* Task directions
Show each line that has the string "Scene" in it.

* Data excerpts
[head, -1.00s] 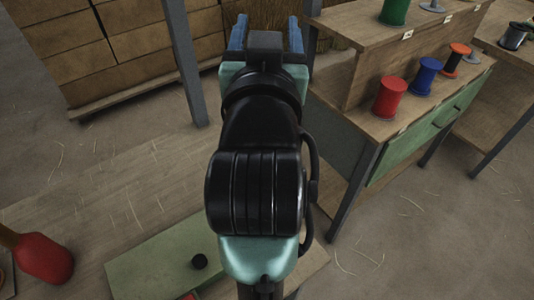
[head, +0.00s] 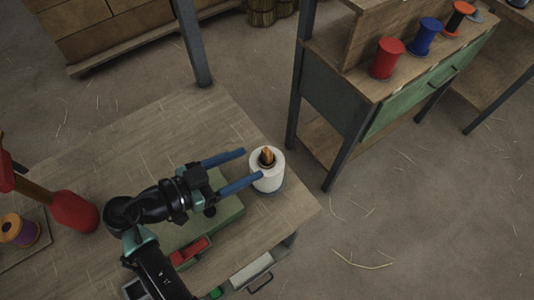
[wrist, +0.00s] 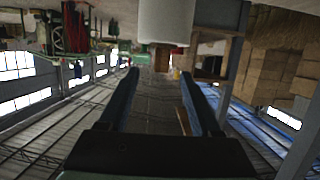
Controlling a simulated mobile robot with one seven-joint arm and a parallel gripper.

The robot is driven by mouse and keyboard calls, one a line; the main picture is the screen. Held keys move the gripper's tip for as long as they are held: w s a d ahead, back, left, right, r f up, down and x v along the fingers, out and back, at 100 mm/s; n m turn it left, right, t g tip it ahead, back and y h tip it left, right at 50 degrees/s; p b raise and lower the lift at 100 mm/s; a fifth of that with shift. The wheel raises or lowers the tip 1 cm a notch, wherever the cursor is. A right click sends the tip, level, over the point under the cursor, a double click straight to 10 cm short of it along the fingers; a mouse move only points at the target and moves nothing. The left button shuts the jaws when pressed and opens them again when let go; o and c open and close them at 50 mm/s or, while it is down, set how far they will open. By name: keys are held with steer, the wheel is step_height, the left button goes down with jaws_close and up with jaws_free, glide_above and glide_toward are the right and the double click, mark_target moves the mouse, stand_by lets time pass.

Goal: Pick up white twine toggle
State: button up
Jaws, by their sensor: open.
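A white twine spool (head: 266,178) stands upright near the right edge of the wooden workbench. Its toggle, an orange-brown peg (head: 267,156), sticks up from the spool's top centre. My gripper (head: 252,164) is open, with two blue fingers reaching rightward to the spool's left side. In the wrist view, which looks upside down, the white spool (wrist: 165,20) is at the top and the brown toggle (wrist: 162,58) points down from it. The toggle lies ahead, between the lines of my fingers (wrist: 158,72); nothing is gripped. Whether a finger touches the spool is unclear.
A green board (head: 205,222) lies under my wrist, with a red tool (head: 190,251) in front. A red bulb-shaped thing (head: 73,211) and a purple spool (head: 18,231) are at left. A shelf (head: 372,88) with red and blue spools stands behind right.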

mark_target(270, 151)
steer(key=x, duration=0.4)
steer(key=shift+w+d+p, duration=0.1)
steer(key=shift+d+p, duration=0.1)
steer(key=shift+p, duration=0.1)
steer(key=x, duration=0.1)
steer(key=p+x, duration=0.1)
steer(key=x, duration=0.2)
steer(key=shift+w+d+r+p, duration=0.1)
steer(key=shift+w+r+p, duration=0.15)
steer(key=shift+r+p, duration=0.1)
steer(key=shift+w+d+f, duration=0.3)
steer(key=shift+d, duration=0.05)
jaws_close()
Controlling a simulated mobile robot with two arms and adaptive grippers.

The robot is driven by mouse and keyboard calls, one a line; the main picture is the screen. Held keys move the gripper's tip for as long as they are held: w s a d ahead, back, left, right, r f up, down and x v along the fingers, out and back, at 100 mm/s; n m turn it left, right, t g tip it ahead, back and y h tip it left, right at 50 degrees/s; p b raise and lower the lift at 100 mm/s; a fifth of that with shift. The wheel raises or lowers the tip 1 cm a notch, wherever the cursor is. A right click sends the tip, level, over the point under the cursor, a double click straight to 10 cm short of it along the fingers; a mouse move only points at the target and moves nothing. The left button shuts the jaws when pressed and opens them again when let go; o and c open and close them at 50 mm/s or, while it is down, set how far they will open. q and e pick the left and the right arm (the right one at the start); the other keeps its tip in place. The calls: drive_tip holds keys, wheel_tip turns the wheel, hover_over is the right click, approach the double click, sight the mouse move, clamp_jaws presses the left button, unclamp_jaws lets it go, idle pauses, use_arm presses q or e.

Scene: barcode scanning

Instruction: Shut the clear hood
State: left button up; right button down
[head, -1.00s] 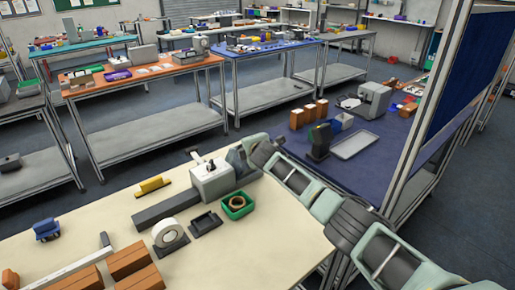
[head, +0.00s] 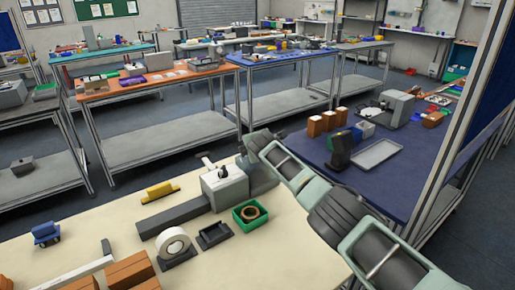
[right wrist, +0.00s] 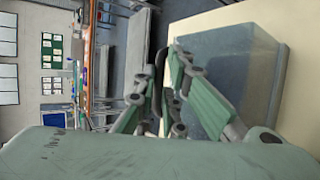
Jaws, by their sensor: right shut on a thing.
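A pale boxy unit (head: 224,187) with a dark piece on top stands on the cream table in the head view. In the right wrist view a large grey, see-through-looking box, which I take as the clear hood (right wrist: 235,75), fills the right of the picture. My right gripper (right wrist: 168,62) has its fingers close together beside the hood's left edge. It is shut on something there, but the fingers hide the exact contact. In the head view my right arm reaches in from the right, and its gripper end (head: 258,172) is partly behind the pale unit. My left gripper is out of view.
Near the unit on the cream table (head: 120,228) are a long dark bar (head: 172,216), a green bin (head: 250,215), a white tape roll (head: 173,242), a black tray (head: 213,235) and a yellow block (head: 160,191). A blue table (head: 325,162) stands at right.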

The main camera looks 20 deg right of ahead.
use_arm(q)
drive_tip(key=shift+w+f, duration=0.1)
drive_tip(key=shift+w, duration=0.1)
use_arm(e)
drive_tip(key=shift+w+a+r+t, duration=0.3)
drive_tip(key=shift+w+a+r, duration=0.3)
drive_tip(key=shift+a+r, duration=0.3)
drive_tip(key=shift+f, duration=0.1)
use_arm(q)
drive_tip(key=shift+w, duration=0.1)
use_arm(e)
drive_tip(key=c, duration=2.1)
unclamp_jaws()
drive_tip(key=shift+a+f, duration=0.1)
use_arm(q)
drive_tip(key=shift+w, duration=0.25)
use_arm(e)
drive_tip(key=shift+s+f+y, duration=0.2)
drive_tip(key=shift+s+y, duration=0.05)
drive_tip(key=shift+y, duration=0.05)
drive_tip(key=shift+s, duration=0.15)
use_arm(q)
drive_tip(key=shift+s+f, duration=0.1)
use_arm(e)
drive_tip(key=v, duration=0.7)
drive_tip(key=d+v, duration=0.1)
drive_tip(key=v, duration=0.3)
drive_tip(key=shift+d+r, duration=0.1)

...

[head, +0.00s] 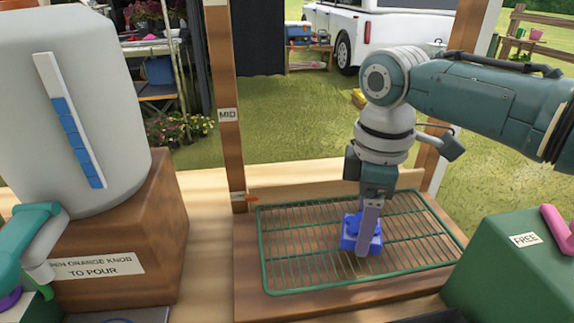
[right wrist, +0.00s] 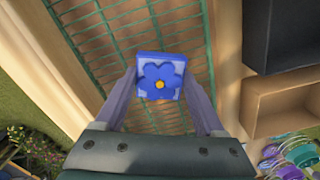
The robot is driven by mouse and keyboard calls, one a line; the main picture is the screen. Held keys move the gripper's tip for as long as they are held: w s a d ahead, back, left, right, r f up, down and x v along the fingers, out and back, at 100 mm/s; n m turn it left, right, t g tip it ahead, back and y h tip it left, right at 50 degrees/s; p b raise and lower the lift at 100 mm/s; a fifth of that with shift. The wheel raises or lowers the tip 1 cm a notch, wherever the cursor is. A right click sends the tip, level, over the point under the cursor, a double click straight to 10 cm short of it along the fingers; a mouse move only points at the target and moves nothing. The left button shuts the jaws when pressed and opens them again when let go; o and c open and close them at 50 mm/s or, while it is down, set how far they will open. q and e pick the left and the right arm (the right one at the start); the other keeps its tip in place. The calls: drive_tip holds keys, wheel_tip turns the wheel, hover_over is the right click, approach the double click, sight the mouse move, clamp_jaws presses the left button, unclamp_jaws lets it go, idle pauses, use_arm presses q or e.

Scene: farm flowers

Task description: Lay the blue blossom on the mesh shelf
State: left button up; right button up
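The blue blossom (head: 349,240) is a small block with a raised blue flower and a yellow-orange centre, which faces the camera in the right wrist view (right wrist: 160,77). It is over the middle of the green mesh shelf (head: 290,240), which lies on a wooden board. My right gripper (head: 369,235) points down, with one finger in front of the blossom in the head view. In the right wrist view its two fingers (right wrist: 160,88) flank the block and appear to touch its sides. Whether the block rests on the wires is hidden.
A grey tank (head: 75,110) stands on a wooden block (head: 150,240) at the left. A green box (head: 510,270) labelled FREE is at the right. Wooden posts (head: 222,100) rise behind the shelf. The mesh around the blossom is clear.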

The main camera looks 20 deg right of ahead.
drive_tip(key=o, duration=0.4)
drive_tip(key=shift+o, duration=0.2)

* Result for this exercise
Scene: barcode scanning
Scene: farm flowers

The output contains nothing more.